Mais la Russie se tirerait également une balle dans le pied, car, si Poutine s'en tient à ses objectifs de guerre, la Russie semble actuellement détruire une partie de l'infrastructure de la région qu'elle souhaite contrôler.
Les experts soupçonnent derrière cela une possible stratégie de sortie de la Russie.
Ce faisant, ils détruiraient la base économique de l'Ukraine pour des années.
La Russie semble actuellement se concentrer exclusivement sur la défense de la contre-offensive ukrainienne. Selon un rapport du groupe ukrainien de défense des droits de l'homme Kharkiv Human Rights Protection Group (KhPG), l'administration d'occupation russe aurait construit un barrage dans la rivière Tokmachka près d'une banlieue de Tokmak dans l'oblast de Zaporijia. Des images satellites montreraient également la montée des eaux.

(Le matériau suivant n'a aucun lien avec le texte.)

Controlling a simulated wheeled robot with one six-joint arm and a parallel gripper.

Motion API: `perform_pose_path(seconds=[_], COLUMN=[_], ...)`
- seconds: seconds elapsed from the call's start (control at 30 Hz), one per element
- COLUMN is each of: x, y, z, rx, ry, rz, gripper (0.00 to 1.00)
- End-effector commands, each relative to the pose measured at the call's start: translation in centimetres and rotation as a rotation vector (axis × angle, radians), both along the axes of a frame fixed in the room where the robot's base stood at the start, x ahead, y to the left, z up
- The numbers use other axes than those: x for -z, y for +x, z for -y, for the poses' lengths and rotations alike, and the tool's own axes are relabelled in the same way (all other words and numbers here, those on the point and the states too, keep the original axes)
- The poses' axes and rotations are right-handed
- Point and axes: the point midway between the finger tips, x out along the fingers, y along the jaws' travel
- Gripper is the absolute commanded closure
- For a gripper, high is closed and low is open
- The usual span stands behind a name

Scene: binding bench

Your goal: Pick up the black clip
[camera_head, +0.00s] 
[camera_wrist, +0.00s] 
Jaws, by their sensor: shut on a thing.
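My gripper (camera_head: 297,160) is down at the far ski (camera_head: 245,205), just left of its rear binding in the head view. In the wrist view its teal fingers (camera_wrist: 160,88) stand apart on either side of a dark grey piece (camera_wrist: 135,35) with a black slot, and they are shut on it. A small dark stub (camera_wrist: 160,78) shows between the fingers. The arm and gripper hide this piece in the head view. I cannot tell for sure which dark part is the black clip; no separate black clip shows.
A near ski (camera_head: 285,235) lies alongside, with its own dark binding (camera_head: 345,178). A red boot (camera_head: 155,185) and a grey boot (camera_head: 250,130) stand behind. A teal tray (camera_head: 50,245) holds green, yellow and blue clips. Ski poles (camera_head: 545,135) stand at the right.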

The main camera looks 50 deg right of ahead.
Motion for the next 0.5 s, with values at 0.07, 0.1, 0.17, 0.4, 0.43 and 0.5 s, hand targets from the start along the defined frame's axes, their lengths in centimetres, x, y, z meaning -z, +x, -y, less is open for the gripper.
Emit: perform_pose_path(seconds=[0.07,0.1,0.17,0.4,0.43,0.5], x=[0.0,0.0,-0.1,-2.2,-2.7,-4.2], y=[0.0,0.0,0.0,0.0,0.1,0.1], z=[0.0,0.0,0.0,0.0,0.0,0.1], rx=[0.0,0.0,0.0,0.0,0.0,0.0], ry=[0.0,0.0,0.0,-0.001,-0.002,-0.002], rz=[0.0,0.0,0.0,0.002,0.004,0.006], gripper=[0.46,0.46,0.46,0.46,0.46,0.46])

Selon les experts militaires, l'objectif est clair: lorsque les routes et les champs sont inondés, il est nettement plus difficile pour l'Ukraine d'avancer avec des forces motorisées. Outre les tranchées et les barrages antichars, l'armée russe construit donc également des obstacles naturels qui doivent empêcher les percées sur les lignes de front. C'est la population ukrainienne qui payera le prix de cette stratégie.